## [Challenge]
Copy out every line that contains the word "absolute".

## [Supplied data]
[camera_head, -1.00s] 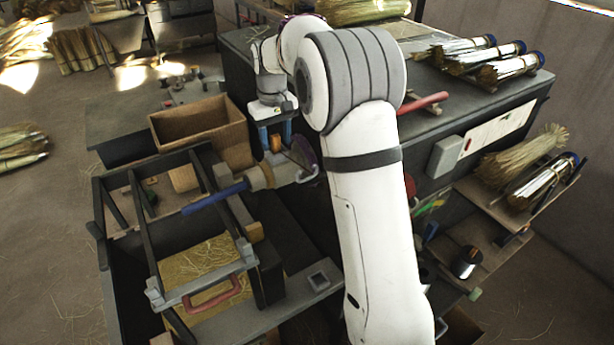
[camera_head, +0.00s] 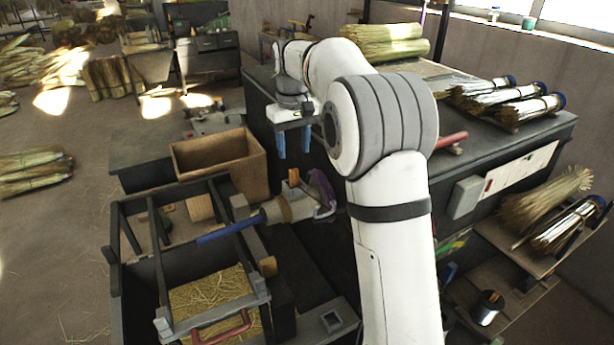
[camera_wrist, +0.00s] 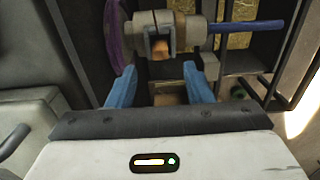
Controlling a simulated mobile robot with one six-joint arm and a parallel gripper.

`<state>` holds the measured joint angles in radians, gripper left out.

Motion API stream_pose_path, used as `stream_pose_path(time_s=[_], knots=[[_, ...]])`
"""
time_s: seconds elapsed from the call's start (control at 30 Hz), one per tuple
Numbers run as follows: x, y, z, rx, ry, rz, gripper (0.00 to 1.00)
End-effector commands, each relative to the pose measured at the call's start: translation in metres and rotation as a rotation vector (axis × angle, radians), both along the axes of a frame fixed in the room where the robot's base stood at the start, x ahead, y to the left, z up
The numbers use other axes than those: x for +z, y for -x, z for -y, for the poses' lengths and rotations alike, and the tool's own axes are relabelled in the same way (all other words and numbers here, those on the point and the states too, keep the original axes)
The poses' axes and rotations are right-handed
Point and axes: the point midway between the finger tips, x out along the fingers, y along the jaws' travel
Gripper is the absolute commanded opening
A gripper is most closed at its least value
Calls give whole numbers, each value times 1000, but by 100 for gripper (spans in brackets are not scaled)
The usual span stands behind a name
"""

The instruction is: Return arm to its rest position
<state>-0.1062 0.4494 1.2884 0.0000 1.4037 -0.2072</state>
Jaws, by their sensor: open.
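My gripper (camera_head: 293,143) hangs from my white arm, with its blue fingers pointing down. In the wrist view my gripper (camera_wrist: 160,88) has its two blue fingers spread apart, with nothing held between them. Below it in the head view is a winding spindle (camera_head: 277,210) with a blue rod (camera_head: 231,228) and a purple disc (camera_head: 322,190). The fingertips are apart from and above the spindle. In the wrist view the spindle (camera_wrist: 185,30) lies beyond the fingers. My arm hides part of the dark bench behind it.
A wooden box (camera_head: 215,160) stands left of my gripper. A dark frame with a red handle (camera_head: 222,328) and straw (camera_head: 213,297) is at the lower left. Wrapped bundles (camera_head: 520,107) lie on the dark bench top (camera_head: 480,140) to the right.

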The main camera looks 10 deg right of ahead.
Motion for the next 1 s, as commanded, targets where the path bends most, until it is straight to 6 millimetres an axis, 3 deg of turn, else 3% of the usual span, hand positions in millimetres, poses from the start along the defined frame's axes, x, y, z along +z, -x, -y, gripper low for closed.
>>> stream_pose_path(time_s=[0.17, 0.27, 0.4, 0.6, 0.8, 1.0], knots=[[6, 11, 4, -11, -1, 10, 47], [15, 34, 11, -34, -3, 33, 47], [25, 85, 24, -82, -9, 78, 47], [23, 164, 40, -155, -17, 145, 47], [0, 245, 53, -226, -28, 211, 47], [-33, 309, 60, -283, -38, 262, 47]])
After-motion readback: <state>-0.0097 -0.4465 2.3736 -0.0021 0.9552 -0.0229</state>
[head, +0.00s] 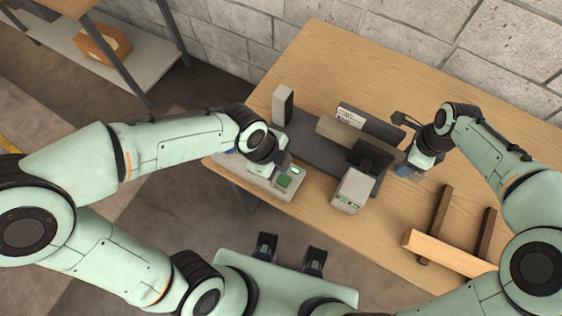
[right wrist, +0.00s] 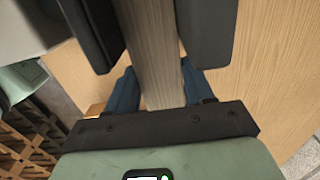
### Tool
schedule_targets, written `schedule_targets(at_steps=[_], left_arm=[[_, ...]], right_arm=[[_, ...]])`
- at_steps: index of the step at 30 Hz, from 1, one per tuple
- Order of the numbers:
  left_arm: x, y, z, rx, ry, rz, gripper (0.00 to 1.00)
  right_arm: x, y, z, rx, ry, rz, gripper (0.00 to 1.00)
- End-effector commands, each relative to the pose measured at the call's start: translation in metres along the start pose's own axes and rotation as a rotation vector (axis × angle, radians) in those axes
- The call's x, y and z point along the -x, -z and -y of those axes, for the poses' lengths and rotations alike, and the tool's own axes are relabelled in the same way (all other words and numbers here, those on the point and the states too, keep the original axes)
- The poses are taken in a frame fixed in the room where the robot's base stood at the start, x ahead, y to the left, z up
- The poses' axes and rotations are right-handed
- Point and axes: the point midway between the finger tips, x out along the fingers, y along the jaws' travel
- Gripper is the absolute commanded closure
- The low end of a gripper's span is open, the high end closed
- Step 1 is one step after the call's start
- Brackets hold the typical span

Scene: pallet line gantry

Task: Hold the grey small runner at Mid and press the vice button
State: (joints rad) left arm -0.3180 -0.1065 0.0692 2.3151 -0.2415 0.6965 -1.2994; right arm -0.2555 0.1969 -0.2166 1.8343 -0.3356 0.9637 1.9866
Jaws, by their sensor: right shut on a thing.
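The grey small runner (head: 342,133) lies across the dark vice bed (head: 310,143), in front of a labelled dark plate (head: 370,122). A dark block (head: 372,157) hides part of its right side. My right gripper (head: 408,168) is at the right of the vice. In the right wrist view the grey runner (right wrist: 152,55) runs between its fingers, and it is shut on it. My left gripper (head: 282,163) is just above the green button (head: 284,181) on a grey panel. Its fingers are small and partly hidden, so I cannot tell contact or opening.
A grey box (head: 352,192) with small green lights stands at the table's front edge. A light wooden board (head: 450,254) lies across dark brown bars (head: 440,215) at the right. A block wall stands behind the table (head: 320,55). The back right of the table is clear.

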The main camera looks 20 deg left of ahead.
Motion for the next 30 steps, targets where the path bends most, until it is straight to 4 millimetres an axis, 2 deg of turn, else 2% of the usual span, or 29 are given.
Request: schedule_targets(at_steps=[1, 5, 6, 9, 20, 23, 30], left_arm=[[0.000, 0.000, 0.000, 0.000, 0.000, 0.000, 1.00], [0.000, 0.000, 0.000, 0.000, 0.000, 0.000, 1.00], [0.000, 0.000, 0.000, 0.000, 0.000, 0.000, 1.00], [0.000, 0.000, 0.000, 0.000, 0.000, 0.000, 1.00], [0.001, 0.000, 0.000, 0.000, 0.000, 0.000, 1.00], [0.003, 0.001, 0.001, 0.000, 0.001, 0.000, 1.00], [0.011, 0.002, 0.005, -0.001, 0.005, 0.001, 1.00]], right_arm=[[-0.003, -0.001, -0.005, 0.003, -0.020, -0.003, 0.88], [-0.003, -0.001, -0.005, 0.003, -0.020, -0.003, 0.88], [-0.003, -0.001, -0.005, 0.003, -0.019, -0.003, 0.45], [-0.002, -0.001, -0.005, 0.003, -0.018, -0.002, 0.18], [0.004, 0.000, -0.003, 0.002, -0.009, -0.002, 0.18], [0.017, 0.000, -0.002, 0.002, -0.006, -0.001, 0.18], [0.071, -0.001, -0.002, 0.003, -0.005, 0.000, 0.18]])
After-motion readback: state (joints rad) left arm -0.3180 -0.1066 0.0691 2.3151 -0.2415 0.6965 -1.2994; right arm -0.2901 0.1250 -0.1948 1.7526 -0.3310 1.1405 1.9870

## [Solution to the exercise]
Gripper is the absolute commanded opening
- Gripper is the absolute commanded closure

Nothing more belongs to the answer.